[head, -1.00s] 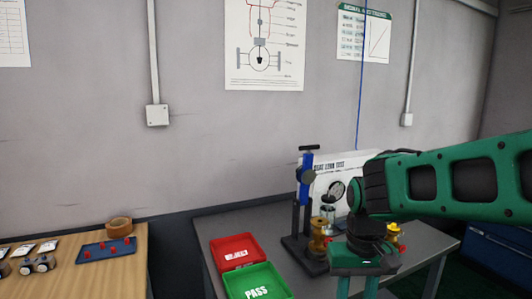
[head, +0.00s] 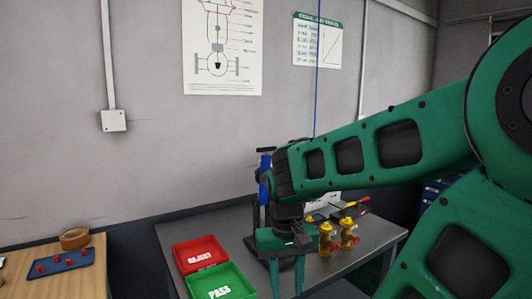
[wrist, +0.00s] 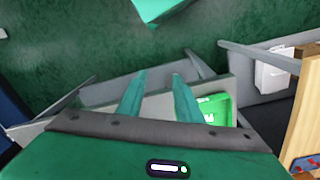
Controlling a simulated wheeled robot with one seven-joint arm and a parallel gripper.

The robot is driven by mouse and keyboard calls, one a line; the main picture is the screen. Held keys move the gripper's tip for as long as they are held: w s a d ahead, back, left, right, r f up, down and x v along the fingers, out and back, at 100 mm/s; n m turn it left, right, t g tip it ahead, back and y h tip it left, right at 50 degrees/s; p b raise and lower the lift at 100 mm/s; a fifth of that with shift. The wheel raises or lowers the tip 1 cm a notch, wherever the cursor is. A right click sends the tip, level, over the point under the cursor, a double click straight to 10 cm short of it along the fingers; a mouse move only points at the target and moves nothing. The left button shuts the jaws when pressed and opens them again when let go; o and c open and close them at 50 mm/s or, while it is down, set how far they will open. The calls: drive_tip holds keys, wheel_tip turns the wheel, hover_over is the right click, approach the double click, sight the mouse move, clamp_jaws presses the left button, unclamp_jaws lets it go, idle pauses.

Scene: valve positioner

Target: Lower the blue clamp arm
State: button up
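The blue clamp arm (head: 265,161) stands upright on its dark test stand (head: 256,215) at the back of the grey table in the head view. My arm hides most of the stand, and the clamp arm shows only as a narrow strip with a dark bar at its top. My gripper (head: 287,282) points down in front of the stand, apart from the clamp arm. Its two green fingers are apart with nothing between them, as the wrist view (wrist: 158,76) also shows. The clamp arm cannot be made out in the wrist view.
A red REJECT tray (head: 201,253) and a green PASS tray (head: 222,286) lie left of my gripper. Yellow valves (head: 348,233) stand to its right on the grey table (head: 378,236). A wooden table (head: 92,270) with a tape roll (head: 75,238) is at the left.

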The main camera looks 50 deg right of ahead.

^^^^

DESCRIPTION OF THE TASK ▸ Every line above should be returned word for word, with the pictures left behind.

SOLUTION FOR THIS PROBLEM ▸
[head, -1.00s] 
[head, +0.00s] 
[wrist, +0.00s] 
Controlling a simulated wheeled robot with one seven-joint arm and a parallel gripper.

The robot is driven by mouse and keyboard calls, one a line; the main picture is the screen. Held keys move the gripper's tip for as long as they are held: w s a d ahead, back, left, right, r f up, down and x v along the fingers, out and back, at 100 mm/s; n m turn it left, right, t g tip it ahead, back and y h tip it left, right at 50 degrees/s; p b raise and lower the lift at 100 mm/s; a fifth of that with shift. The wheel raises or lowers the tip 1 cm a notch, wherever the cursor is. A right click sends the tip, level, over the point under the cursor, a double click straight to 10 cm short of it along the fingers; a mouse move only points at the target and moves nothing. The left button shuts the jaws when pressed and opens them again when let go; o and c open and close them at 50 mm/s or, while it is down, set how far they will open. The calls: drive_tip holds keys, wheel_tip turns the wheel, hover_over is the right click, approach the double click, sight the mouse move, clamp_jaws presses the left button, unclamp_jaws lets it go, idle pauses.

Scene: valve positioner

Target: Lower the blue clamp arm
State: button up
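The blue clamp arm (head: 265,161) stands upright on its dark test stand (head: 256,215) at the back of the grey table in the head view. My arm hides most of the stand, and the clamp arm shows only as a narrow strip with a dark bar at its top. My gripper (head: 287,282) points down in front of the stand, apart from the clamp arm. Its two green fingers are apart with nothing between them, as the wrist view (wrist: 158,76) also shows. The clamp arm cannot be made out in the wrist view.
A red REJECT tray (head: 201,253) and a green PASS tray (head: 222,286) lie left of my gripper. Yellow valves (head: 348,233) stand to its right on the grey table (head: 378,236). A wooden table (head: 92,270) with a tape roll (head: 75,238) is at the left.

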The main camera looks 50 deg right of ahead.

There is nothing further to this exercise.